The association is requesting a court finding that its lease would be affected by the development plans and is seeking an order blocking the projects.
Papiano said Hollywood Park has plans for more than $5 million in improvements to the track facilities, including replacing the existing clubhouse and the construction of a turf club. He said parking would be increased by 10% to 20% if development plans are approved.
"Either it's just for harassment, or they don't understand what's being proposed," Papiano said of the lawsuit.
"This catches me totally cold," Mayor Lacayo said. "I understood (that) the horsemen were under the impression that a portion of the current parking lot that has not been used would be rezoned."
Lacayo said the development around the track is "definitely important" to the city. The city has no interest in the land, but tax revenues it now receives from all 300 acres amount to about $750,000 annually, mainly from the track. Lacayo said future tax revenues are estimated at $900,000 a year on just one 10-acre portion of the property planned for development.
Suit to Determine Rights
Racing association vice president James S. Smith said the lease dispute made it "necessary to file a lawsuit to have the court determine what our rights really are."
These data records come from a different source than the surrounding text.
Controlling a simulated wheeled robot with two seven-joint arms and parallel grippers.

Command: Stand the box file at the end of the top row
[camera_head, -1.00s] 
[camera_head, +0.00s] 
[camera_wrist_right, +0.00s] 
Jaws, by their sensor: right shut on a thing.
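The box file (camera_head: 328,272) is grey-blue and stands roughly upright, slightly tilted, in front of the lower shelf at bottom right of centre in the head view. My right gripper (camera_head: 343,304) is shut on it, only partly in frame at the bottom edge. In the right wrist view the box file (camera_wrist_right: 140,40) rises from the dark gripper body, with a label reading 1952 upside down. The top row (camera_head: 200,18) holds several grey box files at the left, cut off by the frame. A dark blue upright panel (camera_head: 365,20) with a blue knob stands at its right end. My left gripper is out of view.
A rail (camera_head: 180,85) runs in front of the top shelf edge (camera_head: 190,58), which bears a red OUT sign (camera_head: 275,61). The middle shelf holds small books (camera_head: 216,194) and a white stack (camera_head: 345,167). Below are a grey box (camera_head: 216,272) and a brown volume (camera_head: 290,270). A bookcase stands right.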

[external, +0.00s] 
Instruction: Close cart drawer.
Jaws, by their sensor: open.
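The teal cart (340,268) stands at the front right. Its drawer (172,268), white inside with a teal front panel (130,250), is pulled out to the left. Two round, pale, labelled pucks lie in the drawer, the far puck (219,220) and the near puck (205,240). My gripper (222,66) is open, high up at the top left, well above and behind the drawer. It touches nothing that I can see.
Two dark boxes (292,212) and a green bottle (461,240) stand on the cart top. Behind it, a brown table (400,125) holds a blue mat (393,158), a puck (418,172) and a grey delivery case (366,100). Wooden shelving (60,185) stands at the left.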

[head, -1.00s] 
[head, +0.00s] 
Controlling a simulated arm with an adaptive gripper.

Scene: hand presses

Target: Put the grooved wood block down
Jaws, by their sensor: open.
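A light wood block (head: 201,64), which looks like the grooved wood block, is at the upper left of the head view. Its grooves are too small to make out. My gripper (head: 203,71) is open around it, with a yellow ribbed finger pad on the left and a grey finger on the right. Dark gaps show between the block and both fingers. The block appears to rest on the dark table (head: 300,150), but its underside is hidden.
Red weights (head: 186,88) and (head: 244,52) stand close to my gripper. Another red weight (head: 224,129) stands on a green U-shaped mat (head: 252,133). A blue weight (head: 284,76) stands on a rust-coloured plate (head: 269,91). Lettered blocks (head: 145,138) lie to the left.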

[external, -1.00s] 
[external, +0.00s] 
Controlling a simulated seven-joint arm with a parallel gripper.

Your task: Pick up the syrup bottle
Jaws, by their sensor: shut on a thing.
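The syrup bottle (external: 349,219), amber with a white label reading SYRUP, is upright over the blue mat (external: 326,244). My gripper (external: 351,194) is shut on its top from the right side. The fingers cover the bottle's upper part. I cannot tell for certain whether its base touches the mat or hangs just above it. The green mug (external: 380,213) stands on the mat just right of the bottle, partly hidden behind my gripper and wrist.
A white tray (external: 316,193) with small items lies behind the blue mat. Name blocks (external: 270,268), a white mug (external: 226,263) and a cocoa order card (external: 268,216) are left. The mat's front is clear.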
"The park is attempting to sell for development property which we have under lease," Smith said. "We are particularly concerned about plans now before the City of Cypress to develop part of our existing parking lot."
Los Alamitos is used more than 200 days annually. The association leases the track for 10 weeks each year for quarter-horse racing. The remainder of the racing dates are staged by Hollywood Park and the Orange County Fair.
"We want to make sure our lease rights are enforced," Smith said. "We have been a substantial tenant for 15 years. Our only objective is to see Los Alamitos is developed into a first-class facility for our patrons and our industry."
Lacayo said he understood that a portion of the development package includes a commitment by Hollywood Park to make substantial improvements at the Los Alamitos track. The track is in about the same condition as it was at the time of Hollywood Park's purchase.
"One of the specific requirements we're asking Hollywood Park for is a development agreement that requires some of the proceeds from the sale would be put back into improving the race track," Lacayo said.
"Hollywood Park has presented plans for improvements to the clubhouse," Lacayo said. "We're looking for a commitment on paper that as land is sold off money will be put back into the race track to improve it."
Two weeks ago, the secretary of the California Horse Racing Board severely criticized Hollywood Park's operation of harness racing at Los Alamitos. In a letter from the board, security, staffing and quality of publicity were criticized. Papiano said the letter was a routine list of suggested improvements in park operations.